Christina Ricci seen in the fabulous retro series Pan Am is most famous for The Adams Family and Monster, stars as Clotilde de Marelle another wealthy Parisian housewife who assists Georges in climbing the social ladder rather rapidly in French Society to such a point where he abandons his former lovers and shocks everyone even his former employer, a newspaper editor Monsieur Rousset oddly played by Colm Meaney.

Bel Ami is a fun foursome period romp with some sultry sex scenes to spice up a rather vacuous tale of ambition, betrayal and seduction in 19th century Paris, but is no match to films in a similar genre most notably the brilliant Dangerous Liaisons and the equally enjoyable Belle Epoque set drawing room drama Cheri also directed by Stephen Frears and starring Michelle Pfeiffer, Rupert Friend and Kathy Bates.

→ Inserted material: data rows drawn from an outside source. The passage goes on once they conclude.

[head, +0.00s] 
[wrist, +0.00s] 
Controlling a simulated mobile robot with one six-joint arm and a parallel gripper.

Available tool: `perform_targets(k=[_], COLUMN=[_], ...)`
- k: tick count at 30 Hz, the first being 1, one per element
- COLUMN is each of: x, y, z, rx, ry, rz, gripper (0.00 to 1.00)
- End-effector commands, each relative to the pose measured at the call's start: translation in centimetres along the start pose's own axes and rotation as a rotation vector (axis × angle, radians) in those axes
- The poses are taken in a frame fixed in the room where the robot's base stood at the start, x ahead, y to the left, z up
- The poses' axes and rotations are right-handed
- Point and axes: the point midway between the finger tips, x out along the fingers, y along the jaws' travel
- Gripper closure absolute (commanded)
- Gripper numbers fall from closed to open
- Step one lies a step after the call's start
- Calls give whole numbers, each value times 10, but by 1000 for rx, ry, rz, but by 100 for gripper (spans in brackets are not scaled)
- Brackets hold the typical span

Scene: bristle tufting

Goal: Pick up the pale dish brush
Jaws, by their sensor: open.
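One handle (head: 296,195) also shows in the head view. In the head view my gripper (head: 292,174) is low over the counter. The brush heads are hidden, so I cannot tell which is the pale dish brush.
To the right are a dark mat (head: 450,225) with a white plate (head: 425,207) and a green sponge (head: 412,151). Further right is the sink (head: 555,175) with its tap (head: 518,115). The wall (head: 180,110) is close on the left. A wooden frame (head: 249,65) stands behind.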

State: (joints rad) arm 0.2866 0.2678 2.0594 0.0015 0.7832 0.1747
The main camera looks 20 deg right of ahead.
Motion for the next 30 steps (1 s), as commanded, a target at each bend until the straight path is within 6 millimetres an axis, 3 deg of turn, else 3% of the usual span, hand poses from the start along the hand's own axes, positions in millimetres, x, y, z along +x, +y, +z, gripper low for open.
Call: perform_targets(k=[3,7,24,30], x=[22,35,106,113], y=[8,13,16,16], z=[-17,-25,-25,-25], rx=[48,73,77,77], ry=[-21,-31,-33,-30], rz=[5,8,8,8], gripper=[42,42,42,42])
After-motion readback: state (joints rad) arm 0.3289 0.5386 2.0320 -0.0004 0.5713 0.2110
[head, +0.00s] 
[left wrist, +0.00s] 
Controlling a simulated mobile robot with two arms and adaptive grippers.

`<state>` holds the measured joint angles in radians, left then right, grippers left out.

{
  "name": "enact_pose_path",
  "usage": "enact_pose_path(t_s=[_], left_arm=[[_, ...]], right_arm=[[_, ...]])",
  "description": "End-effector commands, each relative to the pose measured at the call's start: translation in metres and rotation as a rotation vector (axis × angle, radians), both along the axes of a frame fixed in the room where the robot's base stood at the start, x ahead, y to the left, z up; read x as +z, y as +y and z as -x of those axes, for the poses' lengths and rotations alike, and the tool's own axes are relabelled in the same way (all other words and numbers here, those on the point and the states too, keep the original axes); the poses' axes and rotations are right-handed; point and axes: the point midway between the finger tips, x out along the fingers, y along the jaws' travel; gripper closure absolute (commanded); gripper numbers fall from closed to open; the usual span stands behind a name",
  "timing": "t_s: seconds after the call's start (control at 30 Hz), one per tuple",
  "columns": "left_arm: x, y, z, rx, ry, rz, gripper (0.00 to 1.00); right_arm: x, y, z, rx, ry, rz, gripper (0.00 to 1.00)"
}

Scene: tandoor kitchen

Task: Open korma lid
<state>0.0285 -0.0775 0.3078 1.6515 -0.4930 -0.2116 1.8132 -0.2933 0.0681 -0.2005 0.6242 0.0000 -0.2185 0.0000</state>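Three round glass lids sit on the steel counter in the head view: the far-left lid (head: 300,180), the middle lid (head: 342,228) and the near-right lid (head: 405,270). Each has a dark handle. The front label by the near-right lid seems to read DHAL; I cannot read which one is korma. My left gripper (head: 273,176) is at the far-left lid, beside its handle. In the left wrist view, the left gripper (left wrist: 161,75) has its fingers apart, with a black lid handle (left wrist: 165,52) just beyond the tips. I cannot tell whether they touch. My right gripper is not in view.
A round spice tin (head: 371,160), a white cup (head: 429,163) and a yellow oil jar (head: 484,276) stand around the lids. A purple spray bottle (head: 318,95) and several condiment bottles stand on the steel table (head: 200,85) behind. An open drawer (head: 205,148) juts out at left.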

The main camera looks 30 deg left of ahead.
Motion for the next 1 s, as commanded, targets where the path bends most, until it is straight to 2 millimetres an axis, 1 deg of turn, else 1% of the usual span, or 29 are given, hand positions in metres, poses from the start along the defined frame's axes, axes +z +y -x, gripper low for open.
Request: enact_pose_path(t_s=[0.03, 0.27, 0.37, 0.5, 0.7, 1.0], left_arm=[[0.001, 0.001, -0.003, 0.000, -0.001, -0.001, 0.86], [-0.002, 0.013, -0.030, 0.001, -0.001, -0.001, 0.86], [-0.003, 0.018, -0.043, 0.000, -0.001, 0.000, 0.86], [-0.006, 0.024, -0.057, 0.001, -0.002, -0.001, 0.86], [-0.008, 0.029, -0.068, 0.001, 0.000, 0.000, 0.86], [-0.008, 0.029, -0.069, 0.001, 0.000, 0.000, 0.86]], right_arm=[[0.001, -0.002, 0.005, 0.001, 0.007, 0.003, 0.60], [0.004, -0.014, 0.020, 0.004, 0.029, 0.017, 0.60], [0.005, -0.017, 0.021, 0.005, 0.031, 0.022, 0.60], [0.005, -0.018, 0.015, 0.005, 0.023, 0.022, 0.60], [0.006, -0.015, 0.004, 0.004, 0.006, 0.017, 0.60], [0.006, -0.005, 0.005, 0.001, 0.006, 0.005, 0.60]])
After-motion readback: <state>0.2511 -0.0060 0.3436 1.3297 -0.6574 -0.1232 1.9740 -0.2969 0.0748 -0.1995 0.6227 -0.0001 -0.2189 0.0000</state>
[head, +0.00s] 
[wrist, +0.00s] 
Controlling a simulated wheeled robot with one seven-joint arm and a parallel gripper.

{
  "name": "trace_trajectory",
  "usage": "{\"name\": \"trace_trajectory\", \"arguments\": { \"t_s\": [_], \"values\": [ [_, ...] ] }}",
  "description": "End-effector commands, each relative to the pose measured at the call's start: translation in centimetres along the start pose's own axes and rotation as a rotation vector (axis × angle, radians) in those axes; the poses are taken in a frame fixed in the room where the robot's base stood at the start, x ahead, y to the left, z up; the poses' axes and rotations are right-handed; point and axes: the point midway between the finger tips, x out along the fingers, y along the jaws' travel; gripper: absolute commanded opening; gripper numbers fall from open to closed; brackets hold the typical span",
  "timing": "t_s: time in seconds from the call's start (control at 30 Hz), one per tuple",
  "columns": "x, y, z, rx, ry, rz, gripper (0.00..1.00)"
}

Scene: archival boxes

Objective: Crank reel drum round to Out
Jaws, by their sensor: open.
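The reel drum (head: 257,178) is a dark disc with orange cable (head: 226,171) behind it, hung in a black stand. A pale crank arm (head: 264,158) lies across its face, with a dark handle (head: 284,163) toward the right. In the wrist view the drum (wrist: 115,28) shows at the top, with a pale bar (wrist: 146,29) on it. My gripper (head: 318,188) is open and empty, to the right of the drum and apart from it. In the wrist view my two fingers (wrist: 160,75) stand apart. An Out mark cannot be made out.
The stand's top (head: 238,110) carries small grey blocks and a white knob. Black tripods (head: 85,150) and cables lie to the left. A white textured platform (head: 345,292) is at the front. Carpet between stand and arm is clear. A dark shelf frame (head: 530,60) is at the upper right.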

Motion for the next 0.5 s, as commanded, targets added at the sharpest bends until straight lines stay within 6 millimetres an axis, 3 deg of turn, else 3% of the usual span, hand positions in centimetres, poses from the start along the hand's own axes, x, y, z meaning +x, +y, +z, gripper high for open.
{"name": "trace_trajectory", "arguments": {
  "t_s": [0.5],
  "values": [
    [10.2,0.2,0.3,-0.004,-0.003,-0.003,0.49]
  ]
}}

For those who love scandalous liaisons and seduction with Robert Pattinson as the young ruthless seducer, then Bel Ami will most certainly appeal especially the final and rather hilarious wedding scene where Georges takes revenge on all those socialites who scorned him in his ambitious rise to power and wealth, a plot only to be found in a fashionable French novel.

Lacking in singular direction and a brilliant script, Bel Ami directed by Donald Declan and Nick Omerod is entertaining, slightly provocative and relies too heavily on raunchy sex scenes and occasional nudity than on the sophisticated art of seduction.